Rosales può arrivare ad un terzo dei voti, forse qualche punto in più, ma ha già
perso.
E a cosa serve un candidato perdente alle destre venezuelane e a quelle forze,
Stati Uniti e Fondo Monetario Internazionale in testa, che con quelle destre
ordirono il colpo di stato dell’11 aprile 2002? In America Latina può essere
utile a molte cose. Fu utilissimo, per esempio, Luís Donaldo Colosio, il
candidato perdente del PRI messicano, assassinato dai suoi a Tijuana nel 1994 e
che lasciò il posto ad Ernesto Zedillo, che riuscì alla fine ad evitare l’arrivo
alla Presidenza del candidato di sinistra, Cuauhtémoc Cárdenas. Più che un
Rosales vivo e straperdente contro Chávez, segnalano da settimane molteplici
fonti riservate, potrebbe essere un Rosales morto ammazzato –magari dopo
sondaggi fittizi che gli diano speranze di vittoria- il cavallo ideale per
debilitare Chávez e per lanciare una campagna mondiale che lo accomuni
definitivamente ai paria del mondo e apra le porte a una balcanizzazione del
Venezuela con l’aiuto colombiano.
Dal Messico del neofalangista Felipe Calderón (ben altra pasta rispetto al
gerente della Coca-Cola Vicente Fox), arriva una lezione classica: il controllo
degli apparati dello stato è chiave per evitare i brogli accertati delle destre,
che hanno impedito ad Andrés Manuel López Obrador –e forse anche ad Ollanta
Humala in Perú e Rafael Correa in Ecuador- di giungere alla Presidenza. Ma anche
in Messico gli apparati sono un’entità cangiante.

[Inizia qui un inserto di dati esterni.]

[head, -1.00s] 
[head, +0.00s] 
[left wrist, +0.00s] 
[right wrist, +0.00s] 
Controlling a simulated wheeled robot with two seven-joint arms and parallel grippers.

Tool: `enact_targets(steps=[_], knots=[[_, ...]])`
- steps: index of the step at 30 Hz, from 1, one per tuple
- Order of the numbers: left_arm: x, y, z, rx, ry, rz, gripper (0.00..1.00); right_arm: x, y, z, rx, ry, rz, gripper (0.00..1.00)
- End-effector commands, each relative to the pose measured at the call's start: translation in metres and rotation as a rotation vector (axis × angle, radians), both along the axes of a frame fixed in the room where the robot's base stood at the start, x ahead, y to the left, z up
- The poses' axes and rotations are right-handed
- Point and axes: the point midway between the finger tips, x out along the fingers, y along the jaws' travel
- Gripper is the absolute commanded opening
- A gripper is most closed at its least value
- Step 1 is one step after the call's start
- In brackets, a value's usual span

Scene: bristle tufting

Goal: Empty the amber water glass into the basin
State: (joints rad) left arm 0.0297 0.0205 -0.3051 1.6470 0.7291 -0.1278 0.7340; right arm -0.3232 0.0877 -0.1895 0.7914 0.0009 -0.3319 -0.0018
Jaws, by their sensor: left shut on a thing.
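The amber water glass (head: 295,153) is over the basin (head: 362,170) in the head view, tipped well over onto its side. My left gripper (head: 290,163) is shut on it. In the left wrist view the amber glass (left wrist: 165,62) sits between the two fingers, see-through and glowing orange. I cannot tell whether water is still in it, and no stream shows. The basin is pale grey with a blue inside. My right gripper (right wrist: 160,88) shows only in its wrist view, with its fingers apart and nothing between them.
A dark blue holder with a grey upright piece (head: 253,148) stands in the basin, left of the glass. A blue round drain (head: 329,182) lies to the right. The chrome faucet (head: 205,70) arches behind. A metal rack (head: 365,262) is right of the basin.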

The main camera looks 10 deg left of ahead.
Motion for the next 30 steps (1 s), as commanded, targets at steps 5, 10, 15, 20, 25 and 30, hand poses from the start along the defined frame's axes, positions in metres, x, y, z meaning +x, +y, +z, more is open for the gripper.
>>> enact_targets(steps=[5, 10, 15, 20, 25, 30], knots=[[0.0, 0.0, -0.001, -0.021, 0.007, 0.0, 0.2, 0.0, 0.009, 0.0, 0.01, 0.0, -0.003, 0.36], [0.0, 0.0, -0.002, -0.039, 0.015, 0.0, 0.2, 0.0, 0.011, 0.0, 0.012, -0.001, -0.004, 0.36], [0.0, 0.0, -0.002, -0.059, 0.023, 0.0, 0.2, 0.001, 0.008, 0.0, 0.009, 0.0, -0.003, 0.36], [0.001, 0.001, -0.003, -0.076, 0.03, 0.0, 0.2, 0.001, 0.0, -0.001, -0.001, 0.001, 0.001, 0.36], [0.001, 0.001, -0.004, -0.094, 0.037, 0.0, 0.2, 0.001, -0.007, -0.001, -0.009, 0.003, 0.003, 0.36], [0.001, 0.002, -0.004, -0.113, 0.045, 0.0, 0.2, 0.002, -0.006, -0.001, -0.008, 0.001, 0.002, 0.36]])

Carmen Lira, direttrice del
quotidiano La Jornada, ci racconta il momento chiave di due mesi di protesta di
milioni di messicani, scientificamente ignorati da una stampa internazionale che
–in condizioni identiche ma opposte- tanto s’era commossa per gli arancioni di
Kiev: “quando Vicente Fox ha dato ordine all’esercito di reprimere –e sarebbe
stata un’altra Tlatelolco- è dimostrato che i vertici dell’esercito hanno
chiesto al presidente di mettere per iscritto l’ordine. Quando questo si è
negato, l’esercito, per la prima volta nella storia, si è rifiutato di
obbedire”. Successe già in Venezuela nel golpe del 2002 che l’esercito si
spaccasse e si schierasse con la Costituzione; molteplici segnali di lealtà
giungono da altre forze armate nel continente, profondamente cambiate per
appartenenza sociale dall’inverno neoliberale. Viene la reazione e sarà pesante.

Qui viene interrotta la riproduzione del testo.